As you pass this island and keep going in your boat, you enter the Territorial Sea of the coastal state. For the next 12 nautical miles, the coastal state claims sovereignty over the ocean which falls within this boundary. Customs can be enforced on any ship which enters these waters, and all laws, regulations, and policies of the coastal state must be obeyed here. Any commercial activity which takes place within this zone is taxable by the coastal state.
After you have moved more than 12 nautical miles out, you enter the Contiguous Zone. The Contiguous Zone is an extension of the Territorial Sea, the coastal state doesn’t have legitimate claims to force ships passing through to pay taxes or follow most of their laws, but they have the right to take action against vessels that are infringing on their customs, fiscal, immigration, or sanitary laws. They can also take military action against entities they deem to ‘threaten their national security’ which can be defined by the coastal state as whatever they want. The Contiguous Zone doesn’t automatically exist for all coastal states, it is something they have to opt into by declaring it to the international community, possibly to an international body like the United Nations.
After you have gone 24 nautical miles (about 27.6 regular miles) away from the baseline, then you have left both the Territorial Sea, and the Contiguous Zone, but the coastal state can still exercise influence on ships passing through this area more indirectly. Out to 200 nautical miles away from the baseline is the Exclusive Economic Zone. This massive zone extends state control so far over the horizon of the seas, that despite the world being 71% covered by ocean, only 43% is unclaimed by any nation-state. Meaning that while 29% of the earth is made of land (including Antarctica) a further 27% of the surface is claimed, though not inhabited by anyone.
For a state to claim an EEZ around any island or piece of land, it must first have permanent inhabitants. So even if they plant a flag on a rock sticking out of the ocean 200 miles away to double their territorial claim, they must have people living on that rock full time for it to count as part of their country.
Exclusive Economic Zones, as the name implies, do not mean that a state gets to exert control by enforcing its laws and regulations on any ship within this zone, instead, it only gives them a claim to own all natural resources within the zone. So any fish caught within this zone, technically belong to the host nation 200 miles away, similarly any metals found on the ocean floor, or oil found under the ocean floor, also belongs to the host nation. That being said, economic activity which takes place aboard a ship, is not a natural resource under their control, and thus cannot be taxed or regulated by such a state in any way. In addition, when defining the EEZ the UN says ‘The coastal state cannot prohibit passage or loitering above, on, or under the surface of the sea that complies with the laws and regulations adopted by the coastal State following the provisions of the UN Convention’. This means that while a state may claim to own the resources within an EEZ, it can’t control the space itself, and vessels have the right to pass through or stay for as long as they want while remaining compliant with international law.

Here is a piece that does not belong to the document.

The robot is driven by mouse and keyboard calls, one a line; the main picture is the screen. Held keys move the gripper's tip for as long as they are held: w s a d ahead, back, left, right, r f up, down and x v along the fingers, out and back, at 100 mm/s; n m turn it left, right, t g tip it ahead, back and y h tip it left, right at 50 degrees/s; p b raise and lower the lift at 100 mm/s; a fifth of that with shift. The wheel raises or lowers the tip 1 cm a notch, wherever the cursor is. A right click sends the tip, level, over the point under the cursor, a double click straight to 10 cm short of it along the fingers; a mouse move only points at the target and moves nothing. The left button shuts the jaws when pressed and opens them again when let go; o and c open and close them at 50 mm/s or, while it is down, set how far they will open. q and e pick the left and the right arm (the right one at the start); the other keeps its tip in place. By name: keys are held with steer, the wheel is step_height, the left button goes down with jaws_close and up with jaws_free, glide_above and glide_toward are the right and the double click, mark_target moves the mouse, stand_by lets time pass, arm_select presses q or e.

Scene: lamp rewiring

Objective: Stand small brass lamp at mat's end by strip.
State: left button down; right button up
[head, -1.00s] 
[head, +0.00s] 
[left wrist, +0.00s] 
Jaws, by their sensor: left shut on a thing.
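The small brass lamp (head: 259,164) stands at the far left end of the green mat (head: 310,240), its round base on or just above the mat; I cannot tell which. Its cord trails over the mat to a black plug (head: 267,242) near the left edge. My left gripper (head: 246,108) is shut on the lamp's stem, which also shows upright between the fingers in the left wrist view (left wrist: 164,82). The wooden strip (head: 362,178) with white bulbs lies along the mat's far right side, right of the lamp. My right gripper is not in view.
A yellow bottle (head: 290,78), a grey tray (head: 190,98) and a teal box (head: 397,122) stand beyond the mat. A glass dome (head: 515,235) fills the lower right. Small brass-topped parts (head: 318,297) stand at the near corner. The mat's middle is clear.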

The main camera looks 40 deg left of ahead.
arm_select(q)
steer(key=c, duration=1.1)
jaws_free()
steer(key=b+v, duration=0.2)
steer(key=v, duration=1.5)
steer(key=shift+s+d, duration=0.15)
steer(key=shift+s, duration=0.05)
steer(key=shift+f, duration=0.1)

The EEZs of the various nations (along with the waters outside of the EEZs which are completely free in terms of natural resources and belong to no one), are collectively called ‘International Waters’. And while these waters may be international, they are still not completely free of restrictions, including restrictions that would affect seasteading. When a vessel is in International Waters, it must be flagged with the flag of a host nation, and must therefore obey all of the host nation’s laws. Conventionally, ships are supposed to flag themselves with the flag of their country of origin, but in practice, something called ‘Flags of Convenience’ are often used. These are the flags of nations that give financial and regulatory incentives to ships and shipping companies to use their flag instead of that of another nation, in exchange for an annual fee of a few thousand dollars. In practice these flags will usually not only protect the vessel from being boarded by hostile passing ships but are also even lower regulation than advertised since the host nation of the flag being flown usually doesn’t have the logistical ability to check and see what kinds of activities are happening aboard all of these foreign ships and whether they are complying with the host nation’s laws. Panama is the most common flag of convenience, while Liberia also occupies a spot near the top. The Seasteading Institute last year wrote a paper on the idea of creating a flag specifically for seasteading. So while every ship is forced to bear a flag of an established state, it doesn’t have to be their own and some options are always present, with more possibly coming in the future.

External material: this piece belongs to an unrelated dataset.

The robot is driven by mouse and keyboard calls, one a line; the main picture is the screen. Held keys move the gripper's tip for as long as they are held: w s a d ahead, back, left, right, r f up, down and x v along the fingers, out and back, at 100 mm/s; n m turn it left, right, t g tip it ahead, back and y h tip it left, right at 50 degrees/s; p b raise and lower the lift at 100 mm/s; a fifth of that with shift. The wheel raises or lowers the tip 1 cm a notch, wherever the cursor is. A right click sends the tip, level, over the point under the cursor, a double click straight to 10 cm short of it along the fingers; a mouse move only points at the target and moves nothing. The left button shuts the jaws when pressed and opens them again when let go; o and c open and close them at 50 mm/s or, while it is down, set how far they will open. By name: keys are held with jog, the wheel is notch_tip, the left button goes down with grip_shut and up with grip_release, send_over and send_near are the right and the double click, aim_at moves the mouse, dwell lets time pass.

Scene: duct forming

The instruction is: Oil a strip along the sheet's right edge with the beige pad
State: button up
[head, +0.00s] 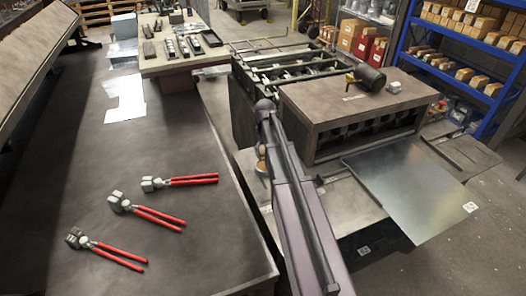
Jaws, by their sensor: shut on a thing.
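The bare metal sheet (408,190) lies flat at the right, beside the machine, with a small printed marker near its right corner. Its surface shows a soft sheen; I cannot tell whether any of it is oil. My arm rises from the bottom middle and bends at the centre. My gripper is not visible; the arm may hide it. I cannot make out the beige pad. A small orange-brown round thing (260,166) shows just left of my arm, partly hidden, and I cannot tell what it is.
The machine (315,122) stands left of the sheet, with a black cylinder (370,77) and a small pale object (395,87) on top. Red-handled tools (155,215) lie on the long dark table (75,180). A blue shelf (455,62) stands behind. Floor is free right of the sheet.

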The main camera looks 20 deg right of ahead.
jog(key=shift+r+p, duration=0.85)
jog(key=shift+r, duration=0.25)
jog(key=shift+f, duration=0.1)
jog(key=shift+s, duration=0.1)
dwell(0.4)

Whatever the regulatory future may hold, the case is still clear, that state claims extend far beyond the land and far beyond what you can see with your eyes from the shore. You simply won’t be able to drive your fishing boat far enough to become completely independent, at least not if any other ships come by and see it without a flag. So for the time being, living with some shadow of foreign control is the norm everywhere in the world, and for the foreseeable future, things are going to stay that way.